[Requirement] Return the material word for word. Do not include pictures.

* BEGIN Information shown *

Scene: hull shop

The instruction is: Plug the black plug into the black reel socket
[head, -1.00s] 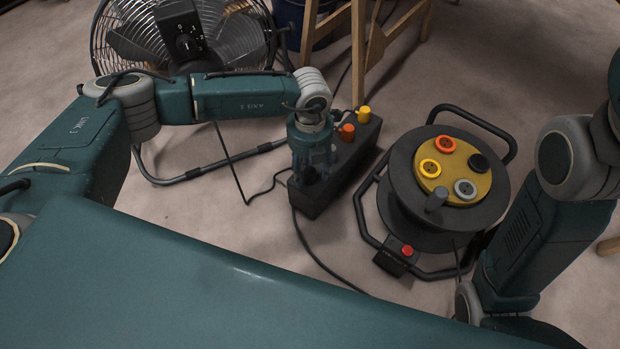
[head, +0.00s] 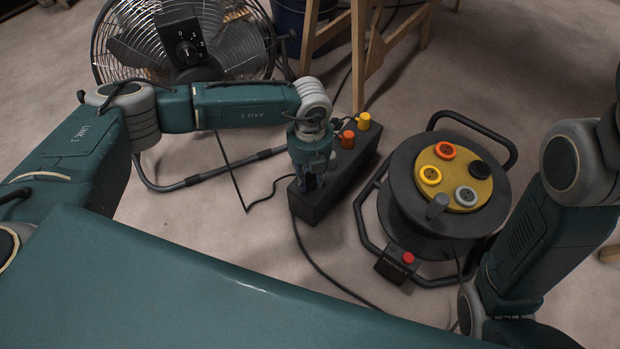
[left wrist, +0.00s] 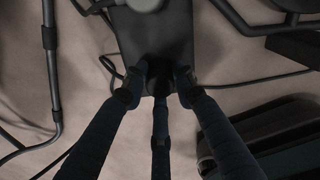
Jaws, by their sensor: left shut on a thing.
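My left gripper (head: 314,184) is over the near end of a black box with plugs in it, fingers pointing down. It is shut on the black plug, which is dark against the box and mostly hidden by the fingers. In the left wrist view the fingertips (left wrist: 160,82) meet over the dark box top, where the plug's outline is hard to make out. The cable reel (head: 405,205) stands right of the box. The black reel socket (head: 480,168) is at the right of its yellow face, clear and apart from my gripper. My right gripper is not visible.
The black box (head: 345,190) carries an orange plug (head: 347,139), a yellow plug (head: 363,121) and a partly hidden grey piece. The reel also has orange, yellow and grey sockets. A fan (head: 185,45) stands behind my left arm. Cables (head: 325,267) lie on the floor.

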* END Information shown *

[The reply]
Scene: hull shop

The instruction is: Plug the black plug into the black reel socket
[head, -1.00s] 
[head, +0.00s] 
[left wrist, +0.00s] 
Jaws, by their sensor: left shut on a thing.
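My left gripper (head: 314,184) is over the near end of a black box with plugs in it, fingers pointing down. It is shut on the black plug, which is dark against the box and mostly hidden by the fingers. In the left wrist view the fingertips (left wrist: 160,82) meet over the dark box top, where the plug's outline is hard to make out. The cable reel (head: 405,205) stands right of the box. The black reel socket (head: 480,168) is at the right of its yellow face, clear and apart from my gripper. My right gripper is not visible.
The black box (head: 345,190) carries an orange plug (head: 347,139), a yellow plug (head: 363,121) and a partly hidden grey piece. The reel also has orange, yellow and grey sockets. A fan (head: 185,45) stands behind my left arm. Cables (head: 325,267) lie on the floor.

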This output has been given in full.